Sendo um dessa turma sei bem demais como as autoridades enxergam isso. “Pagar decentemente? Para que, eles gostam de trabalhar.” Desde sempre a ciência é refém da inteligência e visão dos governantes, o que quer dizer que esta novela raramente tem final feliz. Mas é um desgosto adicional quando o outro lado também interfere brutalmente na minha vida particular.

Desde alguns anos a Internet substituiu para mim o correio e o jornal, as ligações interurbanas e internacionais – beleza, né? Mas a Internet é algo muito frágil. Se o meu “server” falhar, as mensagens não ficam paradas em envelopes, a vida dos “bytes” e diferente. A mensagem não foi entregue durante quatro dias? Então sumiu. Acabou-se. Já era.

Não tem como separar o meu computador em duas partes: particular e profissional. Os meus estudantes não podem mandar mensagens para mim? Tudo bem, amanhã me encontrarão na sala. Mas outros e-mails (em média 20 por semana) que costumam intercalar as notícias particulares com conversas bem técnicas, elas já não voltarão. Nem o material das listas de discussão. Tente adivinhar mais uma vez: a sabotagem da Internet torna-me mais simpático à causa grevista?

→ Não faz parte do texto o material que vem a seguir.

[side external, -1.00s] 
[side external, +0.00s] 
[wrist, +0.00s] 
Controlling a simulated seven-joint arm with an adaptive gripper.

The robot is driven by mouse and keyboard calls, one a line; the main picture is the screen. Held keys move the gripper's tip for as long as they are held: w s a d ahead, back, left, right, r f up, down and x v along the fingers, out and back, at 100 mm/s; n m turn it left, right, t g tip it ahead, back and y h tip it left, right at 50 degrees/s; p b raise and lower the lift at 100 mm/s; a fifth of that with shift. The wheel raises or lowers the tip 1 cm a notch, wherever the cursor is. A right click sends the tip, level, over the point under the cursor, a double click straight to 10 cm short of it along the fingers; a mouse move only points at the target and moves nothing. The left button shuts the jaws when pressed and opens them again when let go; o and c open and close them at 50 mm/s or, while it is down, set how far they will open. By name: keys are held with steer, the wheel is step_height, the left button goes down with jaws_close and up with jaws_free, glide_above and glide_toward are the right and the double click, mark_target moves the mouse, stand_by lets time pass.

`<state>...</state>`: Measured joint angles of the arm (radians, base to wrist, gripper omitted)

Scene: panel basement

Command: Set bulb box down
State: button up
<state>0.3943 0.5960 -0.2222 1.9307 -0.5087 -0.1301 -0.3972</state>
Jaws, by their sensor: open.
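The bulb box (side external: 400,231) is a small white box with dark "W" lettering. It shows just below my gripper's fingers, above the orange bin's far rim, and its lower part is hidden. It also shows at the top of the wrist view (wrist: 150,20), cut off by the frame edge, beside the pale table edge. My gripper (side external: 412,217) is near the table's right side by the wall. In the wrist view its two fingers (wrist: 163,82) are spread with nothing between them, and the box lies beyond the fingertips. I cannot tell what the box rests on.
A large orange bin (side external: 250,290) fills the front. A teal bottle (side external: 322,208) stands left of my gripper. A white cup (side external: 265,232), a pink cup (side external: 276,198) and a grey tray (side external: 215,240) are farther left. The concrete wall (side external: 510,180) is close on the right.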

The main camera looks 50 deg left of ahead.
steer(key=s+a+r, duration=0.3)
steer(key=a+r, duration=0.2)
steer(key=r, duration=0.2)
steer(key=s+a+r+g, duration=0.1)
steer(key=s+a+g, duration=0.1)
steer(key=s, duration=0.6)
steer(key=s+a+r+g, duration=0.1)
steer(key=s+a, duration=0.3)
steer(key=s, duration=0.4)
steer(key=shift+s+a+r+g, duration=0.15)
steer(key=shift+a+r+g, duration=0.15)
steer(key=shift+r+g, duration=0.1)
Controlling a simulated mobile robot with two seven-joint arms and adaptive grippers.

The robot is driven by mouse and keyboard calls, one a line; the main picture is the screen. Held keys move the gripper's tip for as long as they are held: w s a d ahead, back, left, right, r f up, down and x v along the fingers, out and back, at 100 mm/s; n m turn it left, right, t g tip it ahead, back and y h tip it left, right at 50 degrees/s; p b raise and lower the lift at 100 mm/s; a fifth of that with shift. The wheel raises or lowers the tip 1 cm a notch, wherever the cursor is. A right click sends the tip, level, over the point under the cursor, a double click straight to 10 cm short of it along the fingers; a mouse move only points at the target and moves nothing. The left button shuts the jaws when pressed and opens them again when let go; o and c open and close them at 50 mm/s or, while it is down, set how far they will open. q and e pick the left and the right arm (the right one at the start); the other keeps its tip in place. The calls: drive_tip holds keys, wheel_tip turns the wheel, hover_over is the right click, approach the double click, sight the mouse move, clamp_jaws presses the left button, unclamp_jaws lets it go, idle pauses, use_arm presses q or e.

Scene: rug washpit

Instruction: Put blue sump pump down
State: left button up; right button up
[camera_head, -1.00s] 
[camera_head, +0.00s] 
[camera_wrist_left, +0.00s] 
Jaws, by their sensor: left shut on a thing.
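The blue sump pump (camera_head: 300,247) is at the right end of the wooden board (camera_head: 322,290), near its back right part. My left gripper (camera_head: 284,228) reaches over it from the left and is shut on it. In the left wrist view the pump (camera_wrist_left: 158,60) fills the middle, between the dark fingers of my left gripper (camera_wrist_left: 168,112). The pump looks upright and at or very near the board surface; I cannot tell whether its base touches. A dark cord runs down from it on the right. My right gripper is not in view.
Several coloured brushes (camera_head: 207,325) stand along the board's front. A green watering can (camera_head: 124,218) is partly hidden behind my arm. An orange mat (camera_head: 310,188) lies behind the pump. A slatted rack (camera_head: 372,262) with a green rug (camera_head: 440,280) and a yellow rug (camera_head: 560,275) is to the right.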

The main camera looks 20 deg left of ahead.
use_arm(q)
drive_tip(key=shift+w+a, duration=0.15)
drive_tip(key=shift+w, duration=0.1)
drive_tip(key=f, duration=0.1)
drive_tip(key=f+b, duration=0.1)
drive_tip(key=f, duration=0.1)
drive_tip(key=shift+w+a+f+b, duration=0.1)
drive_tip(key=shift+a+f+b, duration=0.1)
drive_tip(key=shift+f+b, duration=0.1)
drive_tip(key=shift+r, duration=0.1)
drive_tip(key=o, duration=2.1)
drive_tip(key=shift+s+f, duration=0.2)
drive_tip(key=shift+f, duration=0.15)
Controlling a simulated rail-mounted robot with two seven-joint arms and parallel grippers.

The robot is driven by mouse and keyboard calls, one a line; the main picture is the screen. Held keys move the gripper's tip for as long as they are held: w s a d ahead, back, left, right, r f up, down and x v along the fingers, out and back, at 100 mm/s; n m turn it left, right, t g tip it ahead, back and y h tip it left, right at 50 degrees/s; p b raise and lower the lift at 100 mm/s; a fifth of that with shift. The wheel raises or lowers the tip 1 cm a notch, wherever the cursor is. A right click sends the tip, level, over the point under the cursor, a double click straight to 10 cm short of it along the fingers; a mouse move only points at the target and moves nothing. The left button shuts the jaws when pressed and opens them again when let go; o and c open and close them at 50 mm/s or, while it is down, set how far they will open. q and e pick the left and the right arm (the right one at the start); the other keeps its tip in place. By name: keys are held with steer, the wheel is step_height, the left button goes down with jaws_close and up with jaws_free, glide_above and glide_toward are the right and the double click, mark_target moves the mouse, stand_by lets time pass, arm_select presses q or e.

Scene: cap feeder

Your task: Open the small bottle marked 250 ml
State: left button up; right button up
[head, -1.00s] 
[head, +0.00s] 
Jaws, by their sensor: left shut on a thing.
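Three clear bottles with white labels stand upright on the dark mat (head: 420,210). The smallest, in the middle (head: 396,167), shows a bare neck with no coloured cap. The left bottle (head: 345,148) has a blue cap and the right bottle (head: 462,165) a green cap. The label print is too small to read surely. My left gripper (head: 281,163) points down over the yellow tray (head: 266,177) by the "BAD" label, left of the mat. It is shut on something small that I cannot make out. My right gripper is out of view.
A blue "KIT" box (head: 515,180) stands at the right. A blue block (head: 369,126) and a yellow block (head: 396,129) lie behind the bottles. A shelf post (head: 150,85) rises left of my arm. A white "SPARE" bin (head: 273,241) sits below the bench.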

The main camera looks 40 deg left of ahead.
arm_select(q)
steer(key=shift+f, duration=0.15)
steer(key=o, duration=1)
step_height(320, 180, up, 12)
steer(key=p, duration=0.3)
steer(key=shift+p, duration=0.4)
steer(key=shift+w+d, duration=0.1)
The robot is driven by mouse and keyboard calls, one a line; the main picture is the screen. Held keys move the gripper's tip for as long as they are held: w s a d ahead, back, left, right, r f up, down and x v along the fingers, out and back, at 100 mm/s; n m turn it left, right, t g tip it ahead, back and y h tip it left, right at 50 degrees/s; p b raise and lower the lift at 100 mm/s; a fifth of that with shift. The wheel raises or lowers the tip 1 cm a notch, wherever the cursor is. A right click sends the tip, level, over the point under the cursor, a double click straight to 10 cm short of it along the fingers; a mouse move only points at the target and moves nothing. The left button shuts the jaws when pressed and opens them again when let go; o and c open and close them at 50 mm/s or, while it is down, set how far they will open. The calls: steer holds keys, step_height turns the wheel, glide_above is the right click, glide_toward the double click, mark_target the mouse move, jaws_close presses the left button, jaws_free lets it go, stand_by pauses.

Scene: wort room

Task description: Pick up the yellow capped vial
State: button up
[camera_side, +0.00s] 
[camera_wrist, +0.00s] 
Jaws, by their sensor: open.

“Tudo mundo tem que se sacrificar um pouco” vão dizer os grevistas. De fato, alguém vai sofrer. Até posso prever um pedaço do futuro, pois conheço umas coisinhas do passado. Por exemplo em outras greves o pessoal da limpeza conseguia tornar impossível o uso de salas de aula. Qual foi a resposta do adversário? A terceirização. Quase sumiram os faxineiros empregados pela União, quem faz isso hoje ganha um terço do salário dos faxineiros antigos. E pode acontecer a mesma coisa com o Núcleo de Processamento de Dados. Uma pequena firma situada em local afastado do campus pode facilmente gerenciar a vida eletrônica desta enorme instituição. A União vai economizar uma soma considerável, as comunicações de professores não estarão mais no poder dos grevistas.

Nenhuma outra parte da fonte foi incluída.